Neuss. In der polizeilichen Vernehmung hat der verhaftete 52-Jährige die Tat zugegeben - er gibt jedoch an, er habe die Frau nicht töten wollen. Und eigentlich mit einem anderen Mitarbeiter über eine Datenschutzerklärung sprechen wollen. Nach ersten Erkenntnissen trug er zwei Messer bei sich.

Nach der tödlichen Messerattacke auf eine Arbeitsvermittlerin in Neuss werden Forderungen nach mehr Sicherheit für die Beschäftigten in Jobcentern lauter. Die Gewerkschaft Verdi verlangte eine Überprüfung der Sicherheitskonzepte. Unterdessen kam die Polizei bei der Suche nach dem Tatmotiv einen Schritt weiter. Demnach war die Frau, die am Mittwochmorgen von einem Kunden des Jobcenters niedergestochen worden war, offenbar ein Zufallsopfer.

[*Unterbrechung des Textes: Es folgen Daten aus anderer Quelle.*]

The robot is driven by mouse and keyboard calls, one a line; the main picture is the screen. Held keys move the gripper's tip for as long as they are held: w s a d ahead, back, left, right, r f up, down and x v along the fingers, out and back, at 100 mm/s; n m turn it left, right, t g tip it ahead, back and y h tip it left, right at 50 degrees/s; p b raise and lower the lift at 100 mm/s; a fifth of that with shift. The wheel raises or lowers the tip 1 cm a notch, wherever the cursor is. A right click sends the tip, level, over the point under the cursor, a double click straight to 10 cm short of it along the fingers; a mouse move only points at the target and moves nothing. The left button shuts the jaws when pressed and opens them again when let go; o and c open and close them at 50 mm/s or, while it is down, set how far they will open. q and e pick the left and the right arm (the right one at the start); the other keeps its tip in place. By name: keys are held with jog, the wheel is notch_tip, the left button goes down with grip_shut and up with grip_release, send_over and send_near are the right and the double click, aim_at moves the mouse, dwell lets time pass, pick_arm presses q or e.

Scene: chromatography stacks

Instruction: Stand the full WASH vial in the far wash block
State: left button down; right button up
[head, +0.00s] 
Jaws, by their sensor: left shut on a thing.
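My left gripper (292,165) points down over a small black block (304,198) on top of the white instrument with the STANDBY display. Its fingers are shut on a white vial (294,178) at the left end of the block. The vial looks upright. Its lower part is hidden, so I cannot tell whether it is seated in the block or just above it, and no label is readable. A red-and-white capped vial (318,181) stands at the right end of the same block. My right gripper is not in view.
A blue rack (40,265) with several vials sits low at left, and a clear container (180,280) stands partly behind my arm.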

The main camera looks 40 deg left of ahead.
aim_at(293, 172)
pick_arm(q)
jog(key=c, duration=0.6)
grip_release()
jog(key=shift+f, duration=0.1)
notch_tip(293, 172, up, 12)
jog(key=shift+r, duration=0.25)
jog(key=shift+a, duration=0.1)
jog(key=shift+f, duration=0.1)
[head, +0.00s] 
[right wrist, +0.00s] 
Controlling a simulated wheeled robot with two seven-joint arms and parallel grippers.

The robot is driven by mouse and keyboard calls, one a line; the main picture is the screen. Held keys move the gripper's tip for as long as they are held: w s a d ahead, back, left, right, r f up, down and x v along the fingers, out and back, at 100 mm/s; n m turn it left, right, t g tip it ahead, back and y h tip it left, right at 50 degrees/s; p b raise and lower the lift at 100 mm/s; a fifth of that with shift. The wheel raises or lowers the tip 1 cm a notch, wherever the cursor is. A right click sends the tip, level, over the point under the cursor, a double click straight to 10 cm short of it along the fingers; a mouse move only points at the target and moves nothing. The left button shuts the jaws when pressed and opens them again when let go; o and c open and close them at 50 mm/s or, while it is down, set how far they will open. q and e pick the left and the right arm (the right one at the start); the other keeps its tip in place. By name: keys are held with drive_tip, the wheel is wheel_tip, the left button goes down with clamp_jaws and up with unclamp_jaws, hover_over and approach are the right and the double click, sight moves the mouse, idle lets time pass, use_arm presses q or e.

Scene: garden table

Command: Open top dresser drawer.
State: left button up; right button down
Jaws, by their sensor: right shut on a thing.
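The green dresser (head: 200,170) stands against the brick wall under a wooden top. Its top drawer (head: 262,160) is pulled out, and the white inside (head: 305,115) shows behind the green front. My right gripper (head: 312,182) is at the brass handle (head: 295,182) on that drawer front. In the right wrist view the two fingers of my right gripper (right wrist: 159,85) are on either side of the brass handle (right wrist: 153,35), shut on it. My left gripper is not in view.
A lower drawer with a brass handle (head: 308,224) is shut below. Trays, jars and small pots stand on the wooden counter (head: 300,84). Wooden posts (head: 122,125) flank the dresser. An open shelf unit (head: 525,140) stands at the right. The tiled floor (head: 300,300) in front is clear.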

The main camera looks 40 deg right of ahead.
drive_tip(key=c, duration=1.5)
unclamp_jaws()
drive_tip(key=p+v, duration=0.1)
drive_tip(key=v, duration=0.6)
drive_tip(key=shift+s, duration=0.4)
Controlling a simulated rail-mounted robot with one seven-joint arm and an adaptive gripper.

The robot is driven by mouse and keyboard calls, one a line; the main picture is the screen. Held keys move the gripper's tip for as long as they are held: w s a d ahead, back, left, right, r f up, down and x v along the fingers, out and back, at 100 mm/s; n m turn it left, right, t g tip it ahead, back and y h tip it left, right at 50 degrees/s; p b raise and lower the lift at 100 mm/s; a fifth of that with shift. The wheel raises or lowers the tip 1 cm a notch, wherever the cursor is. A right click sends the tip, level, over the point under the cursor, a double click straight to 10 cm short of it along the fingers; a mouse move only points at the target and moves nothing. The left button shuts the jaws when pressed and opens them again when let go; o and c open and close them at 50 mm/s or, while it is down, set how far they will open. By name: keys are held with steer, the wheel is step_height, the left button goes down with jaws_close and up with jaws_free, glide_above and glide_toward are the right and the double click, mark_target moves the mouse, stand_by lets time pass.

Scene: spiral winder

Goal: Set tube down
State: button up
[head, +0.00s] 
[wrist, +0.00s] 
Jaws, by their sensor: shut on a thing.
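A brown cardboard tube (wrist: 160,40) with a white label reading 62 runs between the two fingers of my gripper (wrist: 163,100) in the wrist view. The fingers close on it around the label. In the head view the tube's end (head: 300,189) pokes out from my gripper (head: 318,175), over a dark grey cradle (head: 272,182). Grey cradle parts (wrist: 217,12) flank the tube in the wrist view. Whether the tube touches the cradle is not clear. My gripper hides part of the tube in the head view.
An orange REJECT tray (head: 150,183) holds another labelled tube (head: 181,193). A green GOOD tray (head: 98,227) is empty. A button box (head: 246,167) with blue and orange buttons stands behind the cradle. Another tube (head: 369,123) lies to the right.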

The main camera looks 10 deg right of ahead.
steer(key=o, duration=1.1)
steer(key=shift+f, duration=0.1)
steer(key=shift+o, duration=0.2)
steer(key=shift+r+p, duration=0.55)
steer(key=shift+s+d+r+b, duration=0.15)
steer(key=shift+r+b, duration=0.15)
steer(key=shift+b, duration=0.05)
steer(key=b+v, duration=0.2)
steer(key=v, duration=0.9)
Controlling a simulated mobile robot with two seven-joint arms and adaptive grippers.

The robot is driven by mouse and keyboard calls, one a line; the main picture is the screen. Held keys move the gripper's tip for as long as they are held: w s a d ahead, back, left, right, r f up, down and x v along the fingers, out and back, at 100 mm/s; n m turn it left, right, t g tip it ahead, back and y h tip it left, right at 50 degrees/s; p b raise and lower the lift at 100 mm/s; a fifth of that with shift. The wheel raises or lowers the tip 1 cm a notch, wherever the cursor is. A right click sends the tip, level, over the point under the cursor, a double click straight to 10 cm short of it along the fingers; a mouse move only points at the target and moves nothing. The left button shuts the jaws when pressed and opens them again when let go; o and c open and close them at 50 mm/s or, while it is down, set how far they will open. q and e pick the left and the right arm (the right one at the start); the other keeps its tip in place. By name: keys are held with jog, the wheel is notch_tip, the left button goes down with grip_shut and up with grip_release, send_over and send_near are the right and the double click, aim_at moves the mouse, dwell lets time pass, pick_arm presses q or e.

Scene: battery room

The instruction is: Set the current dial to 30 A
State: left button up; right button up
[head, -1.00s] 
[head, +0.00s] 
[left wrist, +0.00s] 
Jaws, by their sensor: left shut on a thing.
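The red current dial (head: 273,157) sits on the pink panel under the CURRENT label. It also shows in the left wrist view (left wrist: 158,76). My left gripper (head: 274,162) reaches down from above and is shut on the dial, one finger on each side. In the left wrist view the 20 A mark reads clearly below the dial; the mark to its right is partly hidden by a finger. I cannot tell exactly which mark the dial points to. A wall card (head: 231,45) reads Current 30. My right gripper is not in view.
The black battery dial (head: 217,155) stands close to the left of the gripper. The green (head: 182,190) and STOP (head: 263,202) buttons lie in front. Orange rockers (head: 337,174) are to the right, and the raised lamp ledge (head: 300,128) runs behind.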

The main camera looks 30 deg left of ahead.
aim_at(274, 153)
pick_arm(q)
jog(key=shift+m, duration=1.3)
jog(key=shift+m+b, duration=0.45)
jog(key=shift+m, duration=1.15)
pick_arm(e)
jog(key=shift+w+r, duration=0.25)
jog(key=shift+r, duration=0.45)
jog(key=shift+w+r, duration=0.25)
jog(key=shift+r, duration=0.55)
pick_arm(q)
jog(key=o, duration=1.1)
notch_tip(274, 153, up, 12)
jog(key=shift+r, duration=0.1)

Der mutmaßliche Täter wollte eigentlich einen anderen Mitarbeiter aufsuchen.

Die Schutzmechanismen in den Jobcentern müssten so gestaltet werden, dass die Beschäftigten "nicht um ihr Leben oder die Gesundheit fürchten" müssten, sagte Verdi-Bundesvorstandsmitglied Isolde Kunkel-Weber. Die Beschäftigten der Jobcenter seien täglich steigenden gesundheitlichen Belastungen und immer wieder bedrohlichen Situationen ausgesetzt. Die Mitarbeiter litten unter hoher Arbeitsbelastung und komplizierter Gesetzgebung. Bundesarbeitsministerin Ursula von der Leyen (CDU) sagte dazu, jedes Jobcenter habe sein Sicherheitskonzept, das lokal auch angepasst sei. "Trotzdem braucht es den direkten persönlichen Kontakt von Mensch zu Mensch", betonte sie.

Von der Leyen: "Abscheuliches Verbrechen"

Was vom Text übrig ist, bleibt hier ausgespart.